* [What needs to be done]:
Omit all pictures. Copy exactly the lines from the line containing "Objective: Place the" to the end of the listing, with both ends included.

start Stored data

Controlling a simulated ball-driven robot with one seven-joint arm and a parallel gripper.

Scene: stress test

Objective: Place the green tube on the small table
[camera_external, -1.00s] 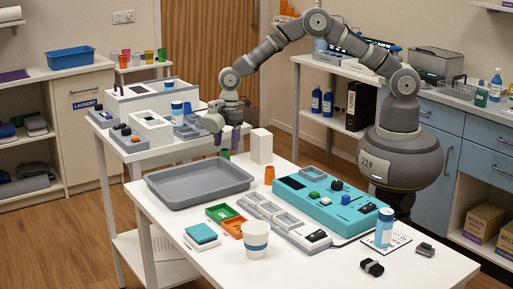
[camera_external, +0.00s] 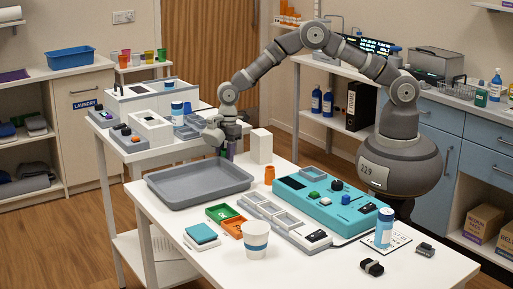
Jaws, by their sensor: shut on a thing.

end Stored data

* [The solution]:
Objective: Place the green tube on the small table
[camera_external, -1.00s] 
[camera_external, +0.00s] 
Jaws, by their sensor: shut on a thing.

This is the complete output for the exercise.